This folder integrates NLP tools such as text embeddings, text-tagging models, text metrics, etc. for a variety of languages. This is useful for e.g. embedding-based WER calculations amongst other things.
- Flair, a framework for e.g. bert embeddings, POS-tagging.
- Spacy, a framework for NLP pipelines, from tokenization to lemmatization and beyond.
- SacreBLEU, a standardized implementation of the BLEU metric.

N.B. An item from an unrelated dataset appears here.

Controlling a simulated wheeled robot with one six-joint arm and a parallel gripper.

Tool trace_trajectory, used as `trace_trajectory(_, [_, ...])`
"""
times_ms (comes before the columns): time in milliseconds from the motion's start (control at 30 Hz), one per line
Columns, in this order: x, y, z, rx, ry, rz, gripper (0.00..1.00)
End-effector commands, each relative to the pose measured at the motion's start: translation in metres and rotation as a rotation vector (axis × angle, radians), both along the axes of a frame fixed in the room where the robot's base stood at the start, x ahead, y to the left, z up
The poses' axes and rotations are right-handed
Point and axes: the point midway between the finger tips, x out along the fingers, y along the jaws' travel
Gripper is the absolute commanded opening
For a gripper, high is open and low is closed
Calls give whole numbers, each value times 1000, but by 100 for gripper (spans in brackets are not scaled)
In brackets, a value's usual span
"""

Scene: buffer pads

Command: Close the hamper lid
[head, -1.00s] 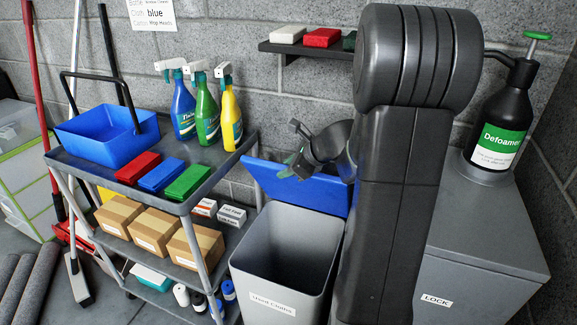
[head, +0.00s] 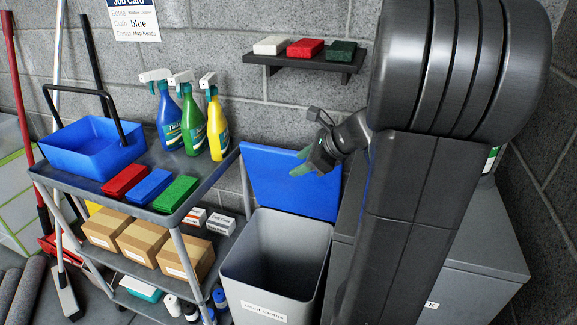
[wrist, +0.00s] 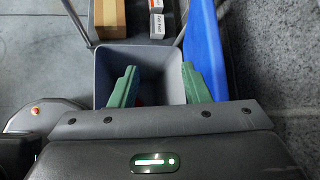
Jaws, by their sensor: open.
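The hamper (head: 235,272) is a grey open-topped bin with a "Used Cloths" label, right of the trolley. Its blue lid (head: 262,178) stands raised at the back, near the wall. The hamper (wrist: 103,75) also shows in the wrist view, with the lid (wrist: 208,45) edge-on along its right side. My gripper (head: 303,167) is above the hamper's opening, in front of the lid's upper right part in the head view. In the wrist view its two green fingers (wrist: 160,85) are spread over the opening with nothing between them. Contact with the lid cannot be told.
A trolley (head: 120,197) with a blue bucket (head: 92,150), spray bottles, cloths and boxes stands left of the hamper. A grey cabinet (head: 470,290) stands to the right, partly behind my arm. A small wall shelf (head: 300,62) holding three coloured blocks is above the lid.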

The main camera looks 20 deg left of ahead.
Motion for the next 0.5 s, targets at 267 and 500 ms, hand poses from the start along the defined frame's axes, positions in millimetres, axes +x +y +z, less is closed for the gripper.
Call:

Here is a record of test setup and relevant results:
$ pip install flair==0.14.0 spacy==3.8.3 sacrebleu==2.4.3
$ pytest --cov=speechbrain/integrations/nlp/ --cov-context=test --doctest-modules speechbrain/integrations/nlp/
=================== test session starts =======================
platform linux -- Python 3.12.7, pytest-8.3.4, pluggy-1.5.0
plugins: hypothesis-6.112.0, cov-6.0.0, anyio-4.6.2.post1
collected 3 items
speechbrain/integrations/nlp/bleu.py .
speechbrain/integrations/nlp/flair_embeddings.py .
speechbrain/integrations/nlp/spacy_pipeline.py .
---------- coverage: platform linux, python 3.12.7-final-0 -----------
Name Stmts Miss Cover
----------------------------------------------------------------------
speechbrain/integrations/nlp/__init__.py 3 0 100%
speechbrain/integrations/nlp/bleu.py 51 9 82%
speechbrain/integrations/nlp/flair_embeddings.py 27 3 89%
speechbrain/integrations/nlp/flair_tagger.py 18 9 50%
speechbrain/integrations/nlp/spacy_pipeline.py 19 1 95%
----------------------------------------------------------------------
TOTAL 118 22 81%